主要分2大块,
核心部分:就是一个NFA,只支持标准正则的操作,concatenation, union, iteration,限定上限的iteration,对应的meta character只有 (, ), |, *, ., {upper}
扩展部分:这部分是把扩展正则表达式转化为标准正则表达式,扩展正则表达式支持集合[a-z0-9], 重复次数上下界限制 {lower, upper},+, ?等
一:核心NFA部分
对于DFA来说,内部就是一张状态转移表table[state][next input char];对于NFA,内部就是一个epsilon状态转移有向图。DFA的状态转移必须由输入字符触发,而且转移是确定的。NFA可以不读输入进行转移(而且有多种转移),对应meta character,比如*,可以back reference之前的字符,而“(”和“)”也不需要consume输入,因为是meta character,不对应输入字符。
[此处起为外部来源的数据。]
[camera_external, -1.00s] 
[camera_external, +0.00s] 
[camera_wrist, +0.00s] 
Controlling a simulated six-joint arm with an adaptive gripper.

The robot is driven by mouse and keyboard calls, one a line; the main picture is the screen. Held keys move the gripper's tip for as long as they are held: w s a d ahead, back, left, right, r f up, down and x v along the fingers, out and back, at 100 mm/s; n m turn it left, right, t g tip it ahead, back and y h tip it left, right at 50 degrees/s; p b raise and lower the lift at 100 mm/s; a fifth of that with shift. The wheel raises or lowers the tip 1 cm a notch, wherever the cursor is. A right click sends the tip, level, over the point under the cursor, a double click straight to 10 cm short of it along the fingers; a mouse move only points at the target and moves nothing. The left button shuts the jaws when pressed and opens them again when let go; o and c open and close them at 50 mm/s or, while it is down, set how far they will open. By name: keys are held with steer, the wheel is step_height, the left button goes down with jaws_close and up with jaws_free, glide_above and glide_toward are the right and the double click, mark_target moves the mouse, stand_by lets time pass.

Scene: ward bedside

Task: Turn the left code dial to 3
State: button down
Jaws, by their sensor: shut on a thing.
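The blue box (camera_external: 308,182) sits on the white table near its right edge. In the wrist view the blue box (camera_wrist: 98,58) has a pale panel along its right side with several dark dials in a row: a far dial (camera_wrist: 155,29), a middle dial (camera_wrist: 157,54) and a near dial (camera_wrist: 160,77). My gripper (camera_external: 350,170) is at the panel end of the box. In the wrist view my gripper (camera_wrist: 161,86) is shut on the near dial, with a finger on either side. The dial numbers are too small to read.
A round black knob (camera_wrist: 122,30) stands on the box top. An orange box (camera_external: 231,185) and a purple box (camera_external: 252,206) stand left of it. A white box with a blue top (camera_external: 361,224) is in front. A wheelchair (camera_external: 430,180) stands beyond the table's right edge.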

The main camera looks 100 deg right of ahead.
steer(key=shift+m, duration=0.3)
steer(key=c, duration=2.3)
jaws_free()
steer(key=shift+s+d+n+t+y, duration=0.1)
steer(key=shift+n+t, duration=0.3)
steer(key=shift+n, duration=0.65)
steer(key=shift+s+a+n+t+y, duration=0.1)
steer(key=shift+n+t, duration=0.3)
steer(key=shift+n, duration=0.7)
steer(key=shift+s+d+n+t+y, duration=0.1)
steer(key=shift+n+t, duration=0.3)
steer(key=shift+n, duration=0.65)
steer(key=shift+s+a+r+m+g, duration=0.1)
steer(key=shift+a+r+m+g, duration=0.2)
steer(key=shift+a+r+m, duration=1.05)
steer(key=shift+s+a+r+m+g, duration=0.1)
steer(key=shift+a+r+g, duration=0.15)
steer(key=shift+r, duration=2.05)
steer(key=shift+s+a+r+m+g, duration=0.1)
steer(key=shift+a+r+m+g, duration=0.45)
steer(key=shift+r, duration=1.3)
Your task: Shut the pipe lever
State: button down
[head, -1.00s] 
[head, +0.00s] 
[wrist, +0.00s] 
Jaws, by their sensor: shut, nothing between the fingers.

NFA的不确定体现在,有多种转移,可以到达多种状态,那些状态又可以有多种转移,所以是一个Digraph的dfs问题,所以判断match的条件是从初始状态出发dfs能够到达终止状态,是一个路径搜索问题。
1 simulate(判断匹配)
1)从状态0 dfs,遍历epsilon转移,得出一个初始状态集
2)对于当前输入字符,
2).1 尝试从当前状态集的每个状态匹配,这个是consume输入的。转移到下一个状态,if (re.charAt(v) == c || re.charAt(v) == '.') states.add(v + 1)
2).2 从2).1得到的新的状态集出发多源dfs, 进行epsilon转移遍历,得出新的状态集,作为下一个字符对应的状态集
3)match判断,最终状态集里如果包含终止状态,说明终止状态是可达的。
2 epsilon转移Digraph的构建,读入标准正则表达式
1)对于(,)和* 添加一条到下一个字符的转移
2)对于iteration操作符*,添加*到back reference的实体的起始位置的双向转移,实体是单个字符或者子regex(被小括号括着)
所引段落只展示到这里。